_Data section_:

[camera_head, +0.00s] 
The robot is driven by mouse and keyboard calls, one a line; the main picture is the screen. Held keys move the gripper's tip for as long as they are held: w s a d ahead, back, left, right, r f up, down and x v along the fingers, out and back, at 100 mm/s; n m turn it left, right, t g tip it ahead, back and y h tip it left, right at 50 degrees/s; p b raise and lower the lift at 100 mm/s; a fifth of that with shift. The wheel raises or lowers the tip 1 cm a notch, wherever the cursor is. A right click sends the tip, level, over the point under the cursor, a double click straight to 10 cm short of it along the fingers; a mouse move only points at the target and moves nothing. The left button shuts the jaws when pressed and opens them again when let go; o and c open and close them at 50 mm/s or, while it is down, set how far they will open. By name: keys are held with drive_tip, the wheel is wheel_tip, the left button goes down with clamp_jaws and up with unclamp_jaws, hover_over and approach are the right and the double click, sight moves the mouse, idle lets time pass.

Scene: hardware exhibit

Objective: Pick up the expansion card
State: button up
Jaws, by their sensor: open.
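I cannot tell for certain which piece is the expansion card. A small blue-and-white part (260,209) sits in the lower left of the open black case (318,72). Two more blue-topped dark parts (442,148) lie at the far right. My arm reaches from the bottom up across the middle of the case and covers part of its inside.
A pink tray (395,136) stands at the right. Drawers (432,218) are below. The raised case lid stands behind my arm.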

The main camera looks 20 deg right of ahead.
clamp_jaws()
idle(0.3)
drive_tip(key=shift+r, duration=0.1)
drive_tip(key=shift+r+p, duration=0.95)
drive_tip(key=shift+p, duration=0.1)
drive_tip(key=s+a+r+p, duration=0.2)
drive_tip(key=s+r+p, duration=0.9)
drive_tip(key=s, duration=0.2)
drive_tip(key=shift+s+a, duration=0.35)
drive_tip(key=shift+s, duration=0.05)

* * *

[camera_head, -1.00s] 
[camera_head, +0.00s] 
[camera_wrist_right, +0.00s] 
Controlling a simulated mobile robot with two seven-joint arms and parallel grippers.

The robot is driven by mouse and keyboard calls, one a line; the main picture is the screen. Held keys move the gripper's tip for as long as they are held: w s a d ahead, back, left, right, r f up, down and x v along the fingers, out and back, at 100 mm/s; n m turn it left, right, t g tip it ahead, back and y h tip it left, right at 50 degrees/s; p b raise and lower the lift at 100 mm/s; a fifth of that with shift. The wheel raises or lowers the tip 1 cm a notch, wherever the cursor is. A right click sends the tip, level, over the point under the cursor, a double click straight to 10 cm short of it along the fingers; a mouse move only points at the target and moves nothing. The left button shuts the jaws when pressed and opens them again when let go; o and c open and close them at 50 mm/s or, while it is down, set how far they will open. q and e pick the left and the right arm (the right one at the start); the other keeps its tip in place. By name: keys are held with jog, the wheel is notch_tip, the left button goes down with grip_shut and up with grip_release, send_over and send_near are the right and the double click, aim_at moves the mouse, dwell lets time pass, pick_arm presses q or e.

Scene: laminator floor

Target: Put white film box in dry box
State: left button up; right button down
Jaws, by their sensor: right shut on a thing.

...

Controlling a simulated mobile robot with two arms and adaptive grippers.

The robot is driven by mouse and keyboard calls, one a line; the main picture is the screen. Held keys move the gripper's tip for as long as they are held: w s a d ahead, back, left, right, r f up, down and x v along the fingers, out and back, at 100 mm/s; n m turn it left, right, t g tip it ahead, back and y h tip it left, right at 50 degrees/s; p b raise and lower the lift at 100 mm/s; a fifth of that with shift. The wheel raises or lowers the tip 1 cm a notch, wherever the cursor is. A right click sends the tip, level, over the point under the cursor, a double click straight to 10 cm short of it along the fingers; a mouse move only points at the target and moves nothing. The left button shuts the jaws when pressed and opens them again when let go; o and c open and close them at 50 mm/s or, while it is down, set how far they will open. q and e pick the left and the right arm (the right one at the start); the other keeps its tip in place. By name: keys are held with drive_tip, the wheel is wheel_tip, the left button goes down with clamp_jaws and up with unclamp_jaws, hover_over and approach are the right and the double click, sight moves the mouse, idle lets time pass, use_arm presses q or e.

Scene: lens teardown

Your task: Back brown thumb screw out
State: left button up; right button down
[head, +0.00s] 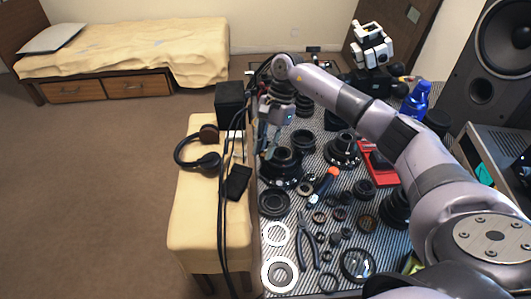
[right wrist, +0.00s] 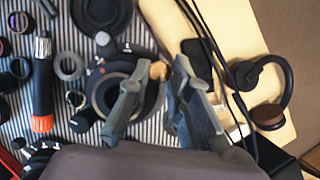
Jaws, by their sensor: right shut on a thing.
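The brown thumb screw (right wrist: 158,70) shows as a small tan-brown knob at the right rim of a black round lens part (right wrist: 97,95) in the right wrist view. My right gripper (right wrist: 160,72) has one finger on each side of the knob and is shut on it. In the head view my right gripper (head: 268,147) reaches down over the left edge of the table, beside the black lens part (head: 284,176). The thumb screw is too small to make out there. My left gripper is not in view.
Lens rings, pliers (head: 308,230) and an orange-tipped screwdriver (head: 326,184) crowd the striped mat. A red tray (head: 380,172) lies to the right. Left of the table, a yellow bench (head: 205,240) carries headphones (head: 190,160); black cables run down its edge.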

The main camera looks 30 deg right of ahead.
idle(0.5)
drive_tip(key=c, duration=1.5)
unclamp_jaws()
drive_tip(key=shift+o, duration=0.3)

_Direction_:
Show the lines that mention the word "Scene".

_Solution for this task_:
Scene: hardware exhibit
Scene: laminator floor
Scene: lens teardown

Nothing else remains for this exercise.